Oleh Robby Xandria Mustajab
Mahasiswa S1 Departemen Pendidikan Kewarganegaraan
Pemilihan kepala daerah sudah semakin dekat, para kandidat pasangan calon (paslon) baik tingkat Kota maupun Provinsi di setiap daerah di Indonesia semakin hari semakin memperlihatkan keberpihakannya kepada masyarakat. Ini semua tentu karena para Paslon kita ingin membuktikan diri mereka dengan berlomba-lomba menunjukan kedekatannya pada masyarakat. Kita tidak akan membahas tentang dinamika politik yang terjadi di beberapa daerah di Indonesia, hanya ada beberapa hal yang menggelitik mengenai politik yang akan kita bahas.
APA ITU POLITIK?
Banyak dari kita yang mungkin menganggap politik merupakan sebuah cara-cara yang kotor, yang tidak sehat, irasional, syarat akan kekuasaan dan menjadi penyebab utama terjadinya tindak pidana korupsi. Pandangan ini timbul bukan karena buku Soe hok gie saja, ini semua terjadi karena masyarakat khususnya di Indonesia telah lelah dibuai oleh kampanye dengan janji-janji kehidupan sejahteranya yang dibawa oleh seorang calon pemimpin dan tidak pernah terwujud.
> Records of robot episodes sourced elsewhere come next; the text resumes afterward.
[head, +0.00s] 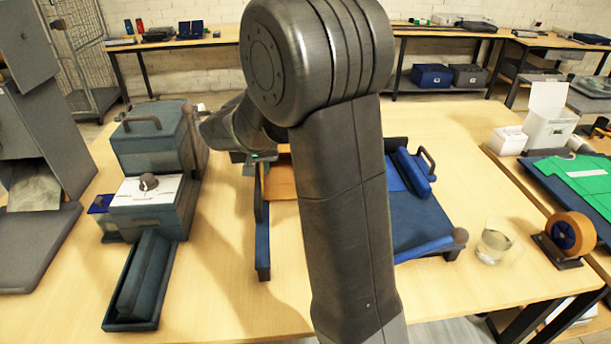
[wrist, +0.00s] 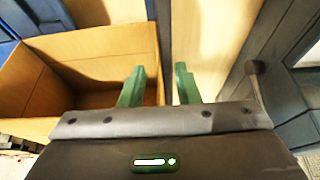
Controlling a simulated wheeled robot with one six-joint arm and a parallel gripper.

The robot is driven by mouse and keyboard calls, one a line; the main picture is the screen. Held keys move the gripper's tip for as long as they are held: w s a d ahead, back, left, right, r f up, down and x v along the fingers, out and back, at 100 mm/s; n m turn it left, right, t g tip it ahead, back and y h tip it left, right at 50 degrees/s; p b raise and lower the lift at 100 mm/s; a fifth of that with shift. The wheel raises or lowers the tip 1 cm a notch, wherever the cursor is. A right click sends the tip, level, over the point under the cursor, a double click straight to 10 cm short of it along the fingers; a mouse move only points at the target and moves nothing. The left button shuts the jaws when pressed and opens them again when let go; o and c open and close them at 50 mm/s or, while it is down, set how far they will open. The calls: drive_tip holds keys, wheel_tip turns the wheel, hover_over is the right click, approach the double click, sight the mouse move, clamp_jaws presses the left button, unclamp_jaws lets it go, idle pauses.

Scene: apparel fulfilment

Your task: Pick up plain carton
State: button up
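The plain carton (wrist: 95,47) is an open brown box at the left of the wrist view. In the head view, only a part of the carton (head: 283,180) shows beside my arm, which hides the rest. My gripper (wrist: 160,72) has two green fingers, spread apart with nothing clamped between them. The left finger appears over the carton's interior and the right finger over the table, with the carton's right wall between them in the picture. I cannot tell whether either finger touches the wall. In the head view my gripper (head: 263,157) is mostly hidden.
A blue rack (head: 420,215) stands right of my arm, and a blue upright panel (head: 262,225) left of it. A grey-blue machine (head: 155,145) and a dark tray (head: 140,285) are farther left. A glass (head: 494,242) and tape dispenser (head: 570,235) are at right.

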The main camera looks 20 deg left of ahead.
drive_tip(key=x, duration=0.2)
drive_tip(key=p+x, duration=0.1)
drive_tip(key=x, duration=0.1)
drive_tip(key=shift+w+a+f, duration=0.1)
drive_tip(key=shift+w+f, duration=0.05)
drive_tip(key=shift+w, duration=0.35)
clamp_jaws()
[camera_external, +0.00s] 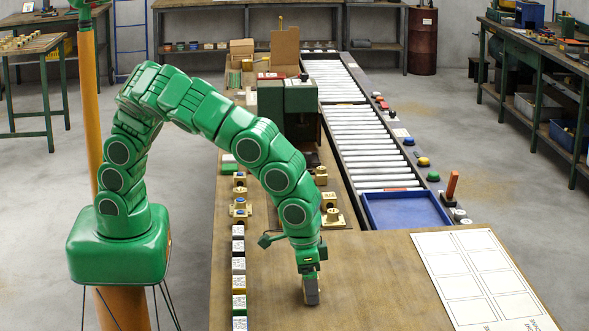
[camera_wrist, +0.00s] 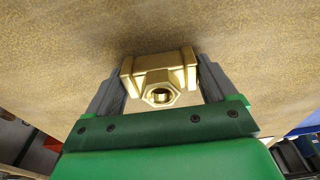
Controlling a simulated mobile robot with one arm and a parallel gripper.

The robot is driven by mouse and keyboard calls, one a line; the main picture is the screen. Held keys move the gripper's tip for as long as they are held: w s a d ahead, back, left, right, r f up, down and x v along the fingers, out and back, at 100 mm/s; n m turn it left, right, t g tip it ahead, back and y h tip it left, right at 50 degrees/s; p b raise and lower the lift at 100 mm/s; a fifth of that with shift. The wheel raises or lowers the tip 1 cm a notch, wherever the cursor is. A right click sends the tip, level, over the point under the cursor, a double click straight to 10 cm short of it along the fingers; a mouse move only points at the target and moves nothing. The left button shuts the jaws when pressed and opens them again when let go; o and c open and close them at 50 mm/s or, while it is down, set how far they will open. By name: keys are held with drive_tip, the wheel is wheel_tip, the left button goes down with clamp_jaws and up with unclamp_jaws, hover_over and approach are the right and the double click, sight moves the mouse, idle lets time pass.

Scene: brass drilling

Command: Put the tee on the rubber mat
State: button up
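The brass tee (camera_wrist: 160,77) is between the two fingers of my gripper (camera_wrist: 158,75) in the wrist view, with its hexagonal threaded opening facing the camera. Both fingers appear to touch its ends. In the external view my gripper (camera_external: 311,292) points down, low over the front part of the wooden table (camera_external: 370,285). The tee is hidden there by the gripper. I cannot make out a rubber mat for certain in either view.
A row of small labelled blocks (camera_external: 239,265) runs left of the gripper. Brass fittings (camera_external: 332,218) stand behind it. A blue tray (camera_external: 405,210) ends the roller conveyor (camera_external: 365,140). A white sheet with printed boxes (camera_external: 485,278) lies right. The table between gripper and sheet is clear.

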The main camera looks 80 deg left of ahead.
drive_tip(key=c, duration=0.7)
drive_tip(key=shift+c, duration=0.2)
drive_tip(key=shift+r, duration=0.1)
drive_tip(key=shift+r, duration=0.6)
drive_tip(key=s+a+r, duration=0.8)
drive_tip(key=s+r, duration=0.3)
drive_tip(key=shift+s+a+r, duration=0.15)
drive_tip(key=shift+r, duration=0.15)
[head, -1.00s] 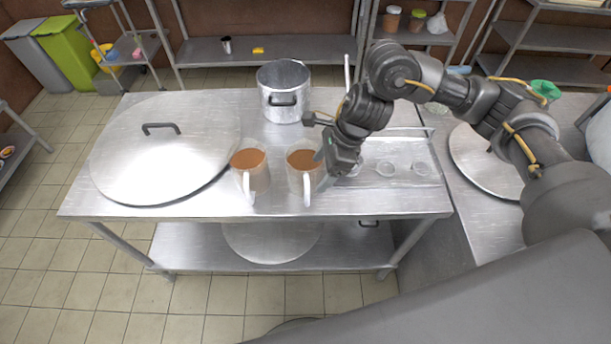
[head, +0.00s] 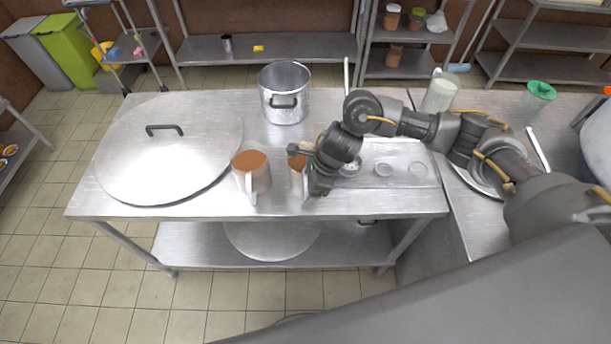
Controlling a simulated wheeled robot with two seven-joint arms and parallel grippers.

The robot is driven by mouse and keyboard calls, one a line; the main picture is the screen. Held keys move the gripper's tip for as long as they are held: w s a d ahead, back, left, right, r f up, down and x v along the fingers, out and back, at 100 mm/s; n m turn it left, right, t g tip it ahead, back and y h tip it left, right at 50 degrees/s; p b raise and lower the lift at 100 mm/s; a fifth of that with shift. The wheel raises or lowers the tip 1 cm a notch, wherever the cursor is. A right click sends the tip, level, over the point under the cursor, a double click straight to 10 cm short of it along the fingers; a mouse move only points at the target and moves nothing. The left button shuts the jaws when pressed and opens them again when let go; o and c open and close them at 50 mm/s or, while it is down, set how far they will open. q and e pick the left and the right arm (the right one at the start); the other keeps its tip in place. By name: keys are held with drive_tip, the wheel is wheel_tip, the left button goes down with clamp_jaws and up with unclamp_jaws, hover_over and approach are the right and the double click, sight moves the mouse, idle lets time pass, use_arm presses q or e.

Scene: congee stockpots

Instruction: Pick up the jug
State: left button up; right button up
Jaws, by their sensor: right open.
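Two clear jugs with brown contents stand upright on the steel table. The left jug (head: 252,172) is in plain sight, its handle toward the front. The right jug (head: 297,167) is partly hidden behind my right gripper (head: 318,188), which points down at its right side and overlaps its handle. The gripper is open. I cannot tell whether its fingers are around the handle or only beside it. My left gripper is out of view.
A large round lid (head: 165,160) lies left of the jugs. A steel pot (head: 285,95) stands behind them. A tray (head: 425,178) with small cups lies to the right. A pale container (head: 440,92) stands on the right counter.

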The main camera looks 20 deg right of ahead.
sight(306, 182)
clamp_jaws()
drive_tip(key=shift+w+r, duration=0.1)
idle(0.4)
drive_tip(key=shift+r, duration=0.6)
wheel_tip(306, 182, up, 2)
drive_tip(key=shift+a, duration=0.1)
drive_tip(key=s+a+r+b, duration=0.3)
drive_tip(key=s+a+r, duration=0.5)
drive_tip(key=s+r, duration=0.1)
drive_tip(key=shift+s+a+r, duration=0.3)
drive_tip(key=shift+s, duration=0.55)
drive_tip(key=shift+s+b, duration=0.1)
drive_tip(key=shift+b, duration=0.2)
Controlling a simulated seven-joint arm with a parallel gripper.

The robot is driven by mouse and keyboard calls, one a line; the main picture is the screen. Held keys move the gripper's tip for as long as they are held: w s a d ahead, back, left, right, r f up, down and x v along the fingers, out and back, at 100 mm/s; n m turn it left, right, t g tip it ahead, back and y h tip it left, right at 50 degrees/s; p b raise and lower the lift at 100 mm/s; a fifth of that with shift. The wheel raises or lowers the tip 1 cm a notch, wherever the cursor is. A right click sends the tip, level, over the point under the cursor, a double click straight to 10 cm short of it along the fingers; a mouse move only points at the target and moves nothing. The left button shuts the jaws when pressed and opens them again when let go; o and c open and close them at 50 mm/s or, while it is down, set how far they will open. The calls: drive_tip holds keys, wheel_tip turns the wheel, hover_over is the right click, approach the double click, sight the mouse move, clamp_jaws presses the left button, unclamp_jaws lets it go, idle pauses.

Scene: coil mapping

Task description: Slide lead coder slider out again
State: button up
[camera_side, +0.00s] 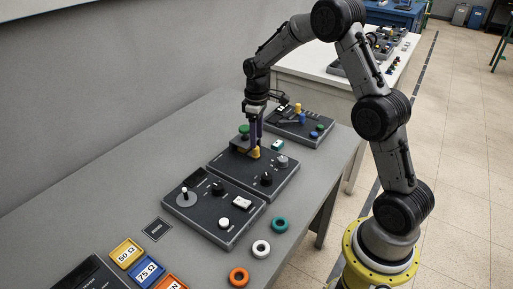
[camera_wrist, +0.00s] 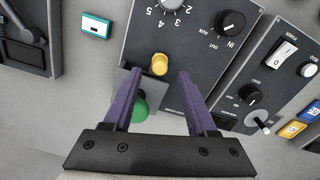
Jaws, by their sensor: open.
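A yellow knob (camera_wrist: 160,64) stands near the edge of the middle dark panel (camera_side: 228,165). No label on it can be read, so I cannot tell for sure that it is the lead coder slider. It also shows in the side view (camera_side: 254,154), just below my fingers. My gripper (camera_wrist: 159,73) is open, with its two purple fingers apart on either side of the yellow knob's line. I cannot tell whether either finger touches it. A green knob (camera_wrist: 139,110) is partly hidden behind the left finger. In the side view my gripper (camera_side: 254,144) points down over the panel.
The IN/OUT knob (camera_wrist: 230,23) and a numbered dial (camera_wrist: 172,4) are on the same panel. A switch panel (camera_side: 213,211) lies nearer the camera, and another panel (camera_side: 301,126) lies beyond. Coloured rings and labelled blocks lie on the grey table (camera_side: 100,170).

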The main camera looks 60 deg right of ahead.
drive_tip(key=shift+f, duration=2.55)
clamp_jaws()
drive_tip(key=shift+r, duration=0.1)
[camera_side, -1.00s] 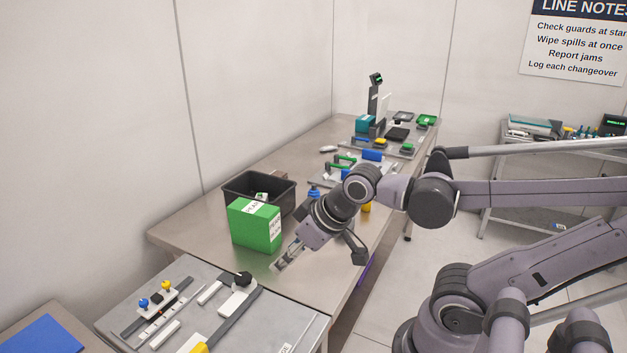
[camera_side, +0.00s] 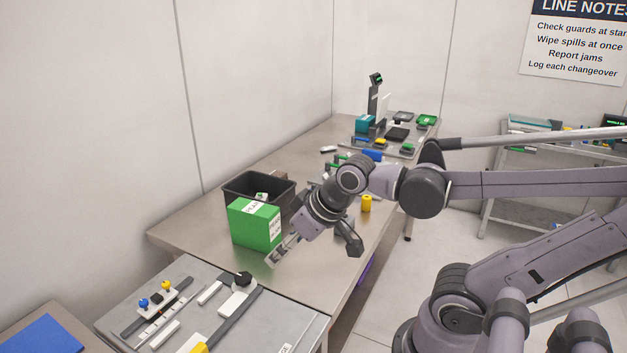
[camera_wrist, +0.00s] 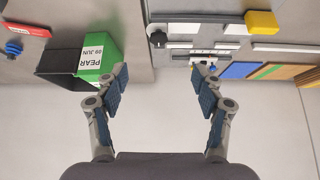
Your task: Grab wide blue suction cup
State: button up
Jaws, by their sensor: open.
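A wide, round blue piece that looks like the suction cup (camera_wrist: 13,48) lies on the table at the left edge of the wrist view, beside a red item. My arm hides it in the side view. A smaller blue knob (camera_side: 143,302) and a yellow knob (camera_side: 166,285) stand on a white block on the grey plate, lower left in the side view.
A green box (camera_side: 254,226) labelled PEAR stands in front of a black bin (camera_side: 236,185). The grey plate (camera_side: 290,322) carries white bars, a dark rail and a black knob. A yellow cylinder (camera_side: 367,204) stands right of my wrist. Several tools crowd the table's far end.

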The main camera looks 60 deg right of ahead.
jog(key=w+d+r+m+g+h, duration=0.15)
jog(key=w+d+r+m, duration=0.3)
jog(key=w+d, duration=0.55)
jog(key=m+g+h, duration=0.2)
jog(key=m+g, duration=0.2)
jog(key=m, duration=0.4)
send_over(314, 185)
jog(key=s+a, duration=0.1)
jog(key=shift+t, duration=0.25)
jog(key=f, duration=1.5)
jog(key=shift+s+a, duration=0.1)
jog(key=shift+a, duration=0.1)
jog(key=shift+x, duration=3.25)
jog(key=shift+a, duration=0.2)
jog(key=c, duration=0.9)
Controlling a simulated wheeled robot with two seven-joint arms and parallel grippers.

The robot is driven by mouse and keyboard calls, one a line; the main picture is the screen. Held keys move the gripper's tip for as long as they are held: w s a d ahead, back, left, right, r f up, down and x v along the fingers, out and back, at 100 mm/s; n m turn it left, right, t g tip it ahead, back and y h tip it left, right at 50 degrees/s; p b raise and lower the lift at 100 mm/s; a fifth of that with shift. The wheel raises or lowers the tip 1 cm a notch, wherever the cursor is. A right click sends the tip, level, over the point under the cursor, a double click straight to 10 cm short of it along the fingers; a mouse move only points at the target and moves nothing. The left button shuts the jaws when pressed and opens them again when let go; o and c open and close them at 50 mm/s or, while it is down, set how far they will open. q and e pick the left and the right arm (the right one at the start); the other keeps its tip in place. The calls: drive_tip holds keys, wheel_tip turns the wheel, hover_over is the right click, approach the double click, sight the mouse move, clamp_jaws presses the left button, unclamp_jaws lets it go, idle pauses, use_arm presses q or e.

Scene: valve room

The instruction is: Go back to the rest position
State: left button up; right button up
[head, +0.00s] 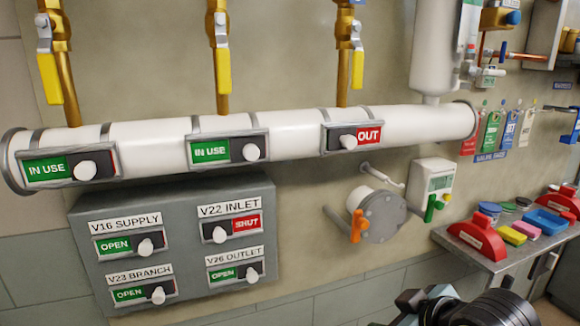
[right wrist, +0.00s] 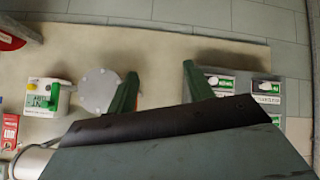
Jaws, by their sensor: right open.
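My right gripper (right wrist: 159,76) shows in the right wrist view as two green fingers set well apart, with nothing between them. A dark part of my right arm shows at the bottom right of the head view, in front of the wall. My left gripper is in neither view. The grey panel (head: 185,275) on the wall has sliding tags: V16 supply, V23 branch and V26 outlet read OPEN, and V22 inlet reads SHUT. On the white pipe (head: 290,135), two tags read IN USE and the right one reads OUT.
A round grey flange (head: 382,217) with an orange handle and a white meter box (head: 431,185) with a green handle stick out from the wall. A shelf (head: 490,258) at right holds red holders and coloured boxes.

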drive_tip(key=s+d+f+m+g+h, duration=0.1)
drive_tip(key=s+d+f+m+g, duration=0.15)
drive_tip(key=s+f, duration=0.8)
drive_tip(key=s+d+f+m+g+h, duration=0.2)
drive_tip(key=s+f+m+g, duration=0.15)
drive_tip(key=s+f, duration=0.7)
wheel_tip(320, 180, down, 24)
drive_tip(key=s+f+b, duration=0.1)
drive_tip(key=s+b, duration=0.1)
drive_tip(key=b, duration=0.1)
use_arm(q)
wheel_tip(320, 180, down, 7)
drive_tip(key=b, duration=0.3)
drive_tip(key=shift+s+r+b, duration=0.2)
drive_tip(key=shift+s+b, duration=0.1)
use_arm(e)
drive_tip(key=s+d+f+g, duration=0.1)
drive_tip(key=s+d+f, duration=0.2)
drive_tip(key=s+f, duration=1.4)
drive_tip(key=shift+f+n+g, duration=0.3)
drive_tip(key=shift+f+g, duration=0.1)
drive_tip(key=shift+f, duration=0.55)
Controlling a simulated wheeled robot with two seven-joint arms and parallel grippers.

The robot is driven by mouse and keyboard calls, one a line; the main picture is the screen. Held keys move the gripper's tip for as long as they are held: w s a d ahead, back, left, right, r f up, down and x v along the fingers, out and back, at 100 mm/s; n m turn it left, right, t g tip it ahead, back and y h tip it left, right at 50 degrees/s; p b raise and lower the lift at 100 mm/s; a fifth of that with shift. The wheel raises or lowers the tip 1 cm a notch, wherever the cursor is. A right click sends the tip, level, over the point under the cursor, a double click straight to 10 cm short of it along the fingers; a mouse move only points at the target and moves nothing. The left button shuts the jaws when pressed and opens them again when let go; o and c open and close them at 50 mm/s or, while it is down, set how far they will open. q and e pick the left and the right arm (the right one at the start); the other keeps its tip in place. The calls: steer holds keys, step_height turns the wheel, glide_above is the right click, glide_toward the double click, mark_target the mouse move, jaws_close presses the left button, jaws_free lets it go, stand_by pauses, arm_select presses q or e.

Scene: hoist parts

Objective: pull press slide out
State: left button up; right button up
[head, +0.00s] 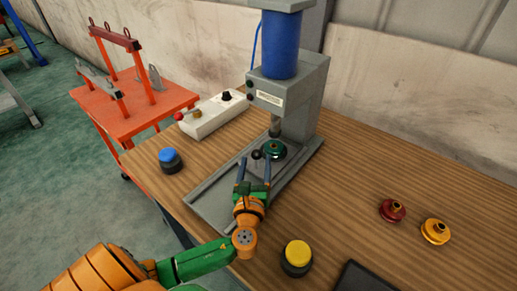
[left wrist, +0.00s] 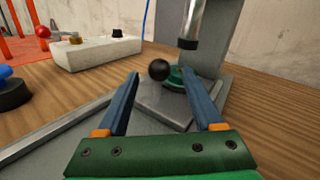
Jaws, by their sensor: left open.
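The press (head: 290,95) stands on the wooden table with a blue cylinder on top and a metal ram pointing down. Its slide (left wrist: 160,108) is a grey plate under the ram, carrying a green round part (head: 274,148). A black ball knob (head: 257,155) sits at the near side of the slide and also shows in the left wrist view (left wrist: 159,70). My left gripper (head: 255,163) is open, its two blue fingers pointing at the knob. In the left wrist view the knob appears between the fingertips (left wrist: 160,73); contact cannot be told. My right gripper is out of view.
A white control box (head: 213,115) with a red knob stands left of the press. A blue-topped button (head: 170,160) and a yellow-topped button (head: 297,258) flank the press base. Red (head: 392,210) and yellow (head: 435,231) parts lie right. An orange cart (head: 150,115) stands behind left.

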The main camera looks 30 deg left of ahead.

Sebaliknya, mereka yang berjanji setelah mengingkari malah mengkhianati dengan melakukan korupsi. "Alamak betapa ngeri nya politik itu!". Pada dasarnya menurut Aristoteles politik dikatakan dengan istilah 'en dam onia' atau politik itu memiliki tujuan mulia yaitu untuk menuju kehidupan yg lebih baik, namun perilaku politisi kita seakan-akan terus menerus membuat citra "politik" menjadi semakin buruk.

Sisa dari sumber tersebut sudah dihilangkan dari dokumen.